start
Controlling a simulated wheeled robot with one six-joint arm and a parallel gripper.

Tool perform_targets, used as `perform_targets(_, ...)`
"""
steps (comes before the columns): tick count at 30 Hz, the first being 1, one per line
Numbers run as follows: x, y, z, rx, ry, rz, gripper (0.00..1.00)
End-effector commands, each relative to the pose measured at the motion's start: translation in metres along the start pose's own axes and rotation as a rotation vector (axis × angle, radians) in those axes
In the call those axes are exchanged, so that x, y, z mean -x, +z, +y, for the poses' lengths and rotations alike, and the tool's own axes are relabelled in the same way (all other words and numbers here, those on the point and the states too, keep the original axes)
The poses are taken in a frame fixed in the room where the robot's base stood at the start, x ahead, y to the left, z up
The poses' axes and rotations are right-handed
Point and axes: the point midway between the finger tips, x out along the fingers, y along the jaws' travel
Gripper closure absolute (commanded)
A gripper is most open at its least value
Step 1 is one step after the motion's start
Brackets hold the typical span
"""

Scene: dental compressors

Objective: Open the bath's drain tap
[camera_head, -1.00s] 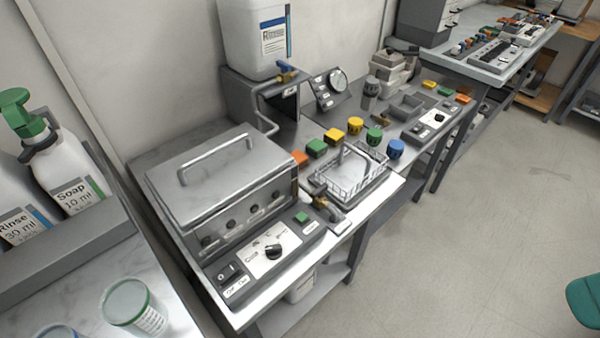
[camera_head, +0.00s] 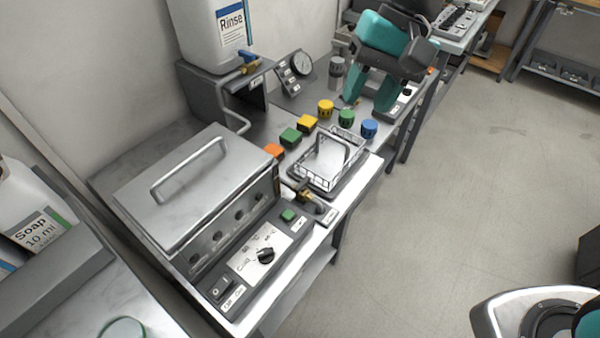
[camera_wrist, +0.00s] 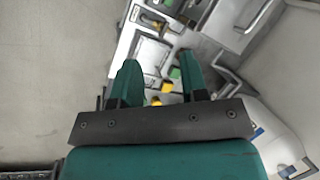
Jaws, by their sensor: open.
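The bath (camera_head: 190,190) is a grey metal box with a handled lid, shut, on the bench at left. Its drain tap (camera_head: 312,198), small and brass with a dark lever, sticks out at its right end, beside the control panel. The lever's exact angle is too small to tell. My gripper (camera_head: 371,98), with teal fingers, is open and empty above the far part of the bench, well beyond the tap and apart from it. In the wrist view my open fingers (camera_wrist: 158,66) point down over the bench, with nothing between them held.
A wire basket (camera_head: 325,162) stands right of the bath. A Rinse tank (camera_head: 215,35) with a blue-handled tap (camera_head: 248,65) stands at the back.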

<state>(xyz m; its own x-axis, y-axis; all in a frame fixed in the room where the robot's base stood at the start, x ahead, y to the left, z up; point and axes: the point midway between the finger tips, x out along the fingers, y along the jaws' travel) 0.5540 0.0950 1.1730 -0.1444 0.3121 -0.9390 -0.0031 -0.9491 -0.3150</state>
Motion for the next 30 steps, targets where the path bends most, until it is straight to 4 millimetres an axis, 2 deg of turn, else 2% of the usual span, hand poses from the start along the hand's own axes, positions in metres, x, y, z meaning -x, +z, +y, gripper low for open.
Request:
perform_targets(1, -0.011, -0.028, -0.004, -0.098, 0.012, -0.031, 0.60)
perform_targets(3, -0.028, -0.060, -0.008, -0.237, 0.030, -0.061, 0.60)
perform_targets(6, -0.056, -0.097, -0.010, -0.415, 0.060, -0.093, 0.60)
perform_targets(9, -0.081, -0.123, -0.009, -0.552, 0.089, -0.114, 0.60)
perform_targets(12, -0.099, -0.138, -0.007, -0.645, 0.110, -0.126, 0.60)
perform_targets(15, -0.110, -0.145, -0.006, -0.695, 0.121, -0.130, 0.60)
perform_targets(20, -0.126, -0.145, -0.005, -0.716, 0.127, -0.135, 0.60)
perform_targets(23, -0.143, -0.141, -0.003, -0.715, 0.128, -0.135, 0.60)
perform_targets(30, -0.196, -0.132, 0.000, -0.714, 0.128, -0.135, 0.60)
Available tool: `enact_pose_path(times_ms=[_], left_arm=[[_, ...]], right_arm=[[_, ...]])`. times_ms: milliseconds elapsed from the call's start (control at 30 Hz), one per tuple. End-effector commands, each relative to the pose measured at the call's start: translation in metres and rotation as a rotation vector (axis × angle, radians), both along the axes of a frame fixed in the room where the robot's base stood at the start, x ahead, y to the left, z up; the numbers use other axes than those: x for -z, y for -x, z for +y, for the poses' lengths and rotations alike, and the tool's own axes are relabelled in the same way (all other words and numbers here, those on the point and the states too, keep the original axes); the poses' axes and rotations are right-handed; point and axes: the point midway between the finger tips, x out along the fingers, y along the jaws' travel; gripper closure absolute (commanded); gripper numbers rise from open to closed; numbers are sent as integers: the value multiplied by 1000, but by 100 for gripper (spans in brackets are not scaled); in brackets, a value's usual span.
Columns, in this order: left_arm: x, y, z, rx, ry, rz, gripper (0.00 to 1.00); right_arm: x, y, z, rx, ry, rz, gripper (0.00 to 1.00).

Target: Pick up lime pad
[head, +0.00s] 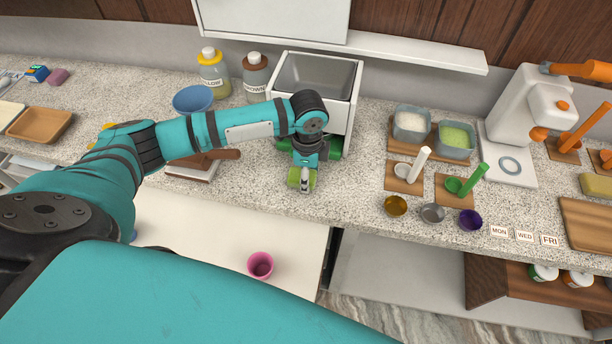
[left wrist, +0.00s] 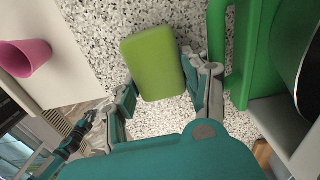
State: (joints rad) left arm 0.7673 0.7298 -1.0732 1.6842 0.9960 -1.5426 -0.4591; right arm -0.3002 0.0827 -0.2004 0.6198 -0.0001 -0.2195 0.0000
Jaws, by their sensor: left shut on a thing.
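The lime pad (left wrist: 153,62) is a rounded yellow-green block. It shows between the two fingers of my left gripper (left wrist: 158,78) in the left wrist view, with speckled counter behind it. In the head view my left gripper (head: 303,184) points down over the front part of the counter, and the lime pad (head: 311,181) shows in part around its fingers. The left gripper is shut on the pad. I cannot tell whether the pad touches the counter.
A white box with a grey bin (head: 318,78) stands behind the gripper, with a green handle (left wrist: 234,60) close by. A pink cup (head: 260,265) is on the lower white surface. Small bowls (head: 396,206) and wooden boards (head: 405,188) lie to the right. The counter's front edge is near.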

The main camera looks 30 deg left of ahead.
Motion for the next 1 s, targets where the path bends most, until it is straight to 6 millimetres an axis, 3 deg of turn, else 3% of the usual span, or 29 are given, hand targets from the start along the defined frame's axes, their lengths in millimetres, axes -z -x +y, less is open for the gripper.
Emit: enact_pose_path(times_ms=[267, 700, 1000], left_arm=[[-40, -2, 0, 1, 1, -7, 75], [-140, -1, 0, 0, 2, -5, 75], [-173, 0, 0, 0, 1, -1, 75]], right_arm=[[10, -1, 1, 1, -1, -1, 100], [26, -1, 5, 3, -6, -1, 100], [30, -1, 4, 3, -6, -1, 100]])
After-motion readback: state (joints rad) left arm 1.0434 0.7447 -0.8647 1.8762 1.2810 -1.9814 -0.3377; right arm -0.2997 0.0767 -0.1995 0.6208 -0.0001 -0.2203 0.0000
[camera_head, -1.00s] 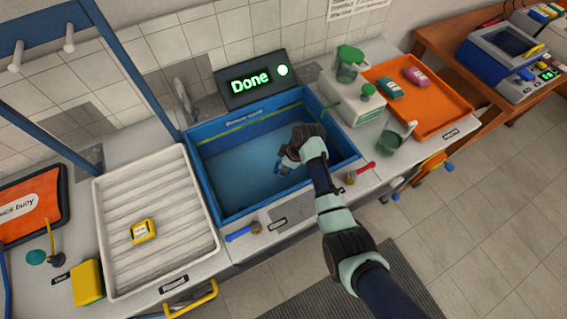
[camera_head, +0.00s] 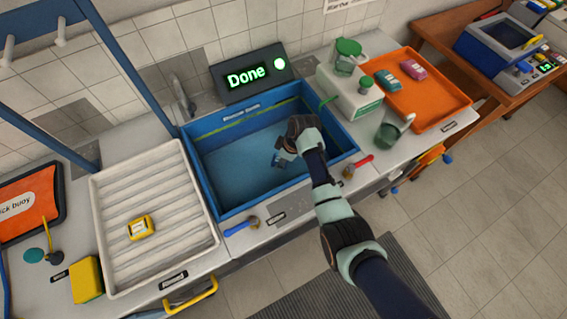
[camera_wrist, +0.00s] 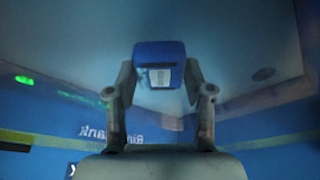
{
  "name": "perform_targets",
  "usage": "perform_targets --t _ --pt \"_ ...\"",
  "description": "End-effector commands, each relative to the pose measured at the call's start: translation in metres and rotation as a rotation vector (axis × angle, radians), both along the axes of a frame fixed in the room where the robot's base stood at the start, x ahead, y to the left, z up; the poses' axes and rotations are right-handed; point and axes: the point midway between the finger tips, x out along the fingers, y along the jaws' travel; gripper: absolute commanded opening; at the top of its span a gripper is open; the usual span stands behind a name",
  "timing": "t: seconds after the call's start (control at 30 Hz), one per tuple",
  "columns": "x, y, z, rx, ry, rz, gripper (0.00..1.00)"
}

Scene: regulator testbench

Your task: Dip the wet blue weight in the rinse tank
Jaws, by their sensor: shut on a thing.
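The rinse tank (camera_head: 222,211) is a blue open basin with water in it, set in the counter. My gripper (camera_head: 280,160) is over and inside the tank's rim, right of its middle, and points down into it. In the wrist view my gripper (camera_wrist: 160,85) is shut on a blue weight (camera_wrist: 158,52) with a pale label, one finger at each side. The tank's blue wall (camera_wrist: 235,130) fills the lower part of that view. In the head view the weight is mostly hidden by my gripper. Whether the weight touches the water, I cannot tell.
A display (camera_head: 248,77) behind the tank reads "Done" beside a lit green light. Left is a white ribbed tray (camera_head: 170,185) with a yellow weight (camera_head: 141,227). Right is an orange tray (camera_head: 428,100) with a teal weight (camera_head: 387,80) and a pink weight (camera_head: 412,69). Red and blue taps front the tank.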

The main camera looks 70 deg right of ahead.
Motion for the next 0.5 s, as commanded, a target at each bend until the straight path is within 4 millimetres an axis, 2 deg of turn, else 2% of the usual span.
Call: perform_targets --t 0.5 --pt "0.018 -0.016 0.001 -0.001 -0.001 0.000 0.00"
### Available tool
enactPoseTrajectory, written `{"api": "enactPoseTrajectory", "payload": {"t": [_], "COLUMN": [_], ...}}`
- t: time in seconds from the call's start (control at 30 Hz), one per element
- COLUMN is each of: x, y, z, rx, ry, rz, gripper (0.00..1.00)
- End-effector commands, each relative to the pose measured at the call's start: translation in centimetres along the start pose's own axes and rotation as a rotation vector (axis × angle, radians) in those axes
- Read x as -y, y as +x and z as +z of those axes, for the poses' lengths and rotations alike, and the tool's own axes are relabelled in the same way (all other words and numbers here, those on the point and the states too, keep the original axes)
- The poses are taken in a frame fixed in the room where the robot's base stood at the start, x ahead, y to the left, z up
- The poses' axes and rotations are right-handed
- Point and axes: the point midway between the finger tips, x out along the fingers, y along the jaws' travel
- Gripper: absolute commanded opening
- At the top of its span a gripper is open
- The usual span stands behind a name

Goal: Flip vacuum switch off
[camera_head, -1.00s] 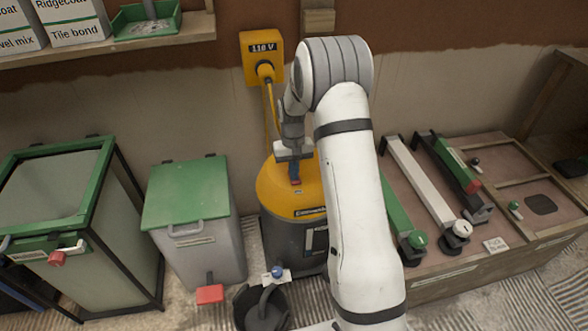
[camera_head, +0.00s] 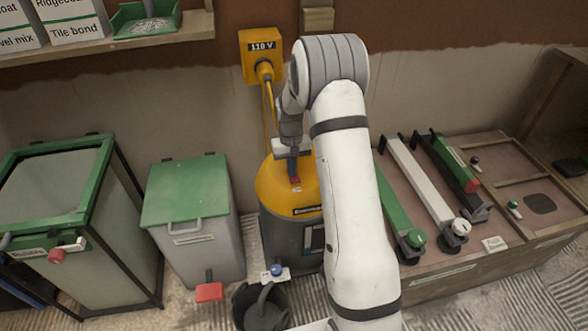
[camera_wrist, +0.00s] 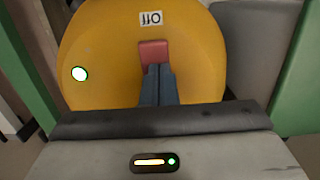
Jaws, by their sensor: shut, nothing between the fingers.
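The vacuum (camera_head: 312,235) has a yellow domed top and a dark grey drum, and stands by the back wall. Its red switch (camera_wrist: 153,53) sits on the yellow top in the wrist view, below a small white label with black marks. A little of the red switch (camera_head: 295,181) also shows in the head view. My gripper (camera_wrist: 154,68) is shut and empty, its fingertips at the near edge of the switch and hiding its lower part. I cannot tell whether they touch it. A round light (camera_wrist: 79,74) on the yellow top looks white with a green rim.
A yellow 110 V socket box (camera_head: 262,57) with a yellow cable is on the wall behind. A grey bin with a green lid (camera_head: 186,190) stands left of the vacuum. A bench (camera_head: 430,275) with long tools is on the right. A black bucket (camera_head: 243,302) stands in front.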

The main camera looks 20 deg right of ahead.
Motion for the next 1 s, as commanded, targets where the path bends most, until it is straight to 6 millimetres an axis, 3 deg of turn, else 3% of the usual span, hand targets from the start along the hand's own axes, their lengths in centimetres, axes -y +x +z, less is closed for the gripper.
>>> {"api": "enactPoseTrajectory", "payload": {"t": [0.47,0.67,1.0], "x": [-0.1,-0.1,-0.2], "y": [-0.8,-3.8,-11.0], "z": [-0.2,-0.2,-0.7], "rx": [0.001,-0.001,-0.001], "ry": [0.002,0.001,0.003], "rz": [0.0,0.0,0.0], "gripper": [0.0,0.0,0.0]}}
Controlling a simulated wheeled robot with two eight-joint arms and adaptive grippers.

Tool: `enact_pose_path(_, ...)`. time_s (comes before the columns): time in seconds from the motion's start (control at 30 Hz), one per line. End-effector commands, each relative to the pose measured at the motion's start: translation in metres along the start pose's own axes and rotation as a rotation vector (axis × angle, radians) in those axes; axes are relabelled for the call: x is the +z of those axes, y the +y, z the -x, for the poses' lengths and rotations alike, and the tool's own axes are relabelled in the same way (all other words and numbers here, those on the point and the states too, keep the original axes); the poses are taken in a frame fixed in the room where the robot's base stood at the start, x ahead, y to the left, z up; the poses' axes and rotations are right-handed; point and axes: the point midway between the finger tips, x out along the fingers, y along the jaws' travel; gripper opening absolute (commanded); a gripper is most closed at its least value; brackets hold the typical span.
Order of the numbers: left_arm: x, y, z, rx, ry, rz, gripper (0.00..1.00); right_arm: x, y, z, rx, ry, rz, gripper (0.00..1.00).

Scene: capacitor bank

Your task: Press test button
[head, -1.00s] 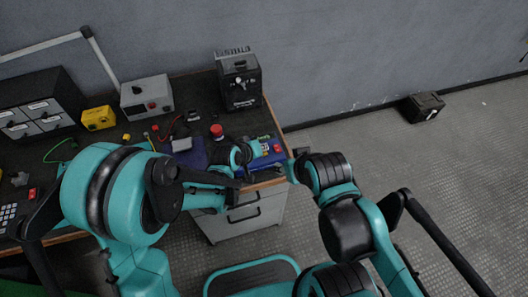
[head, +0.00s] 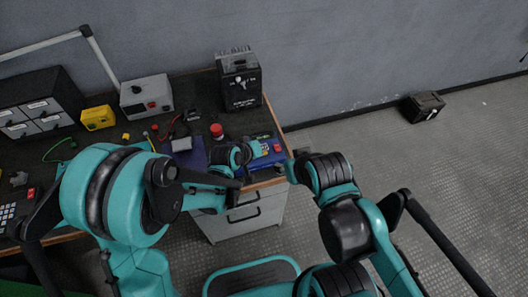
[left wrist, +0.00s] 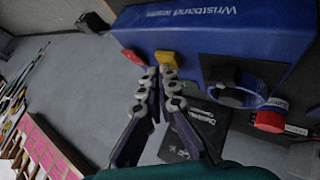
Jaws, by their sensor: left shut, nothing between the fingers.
end
- Set task -
Return verbatim the lines that run from the line containing "travel; gripper: absolute" through the line containing "Your task: Dip", inclusive.

- Expected output -
  "description": "End-effector commands, each relative to the pose measured at the call's start: translation in metres and rotation as a rotation vector (axis × angle, radians), both along the axes of a frame fixed in the room where the robot's base stood at the start, x ahead, y to the left, z up; the poses' axes and rotations are right-handed; point and axes: the point midway between the finger tips, x out along the fingers, y along the jaws' travel; gripper: absolute commanded opening; at the top of its span a gripper is open; the usual span stands behind a name",
  "timing": "t: seconds after the call's start (control at 30 Hz), one per tuple",
  "columns": "x, y, z, rx, ry, rz, gripper (0.00..1.00)"
}

Scene: regulator testbench

Your task: Dip the wet blue weight in the rinse tank

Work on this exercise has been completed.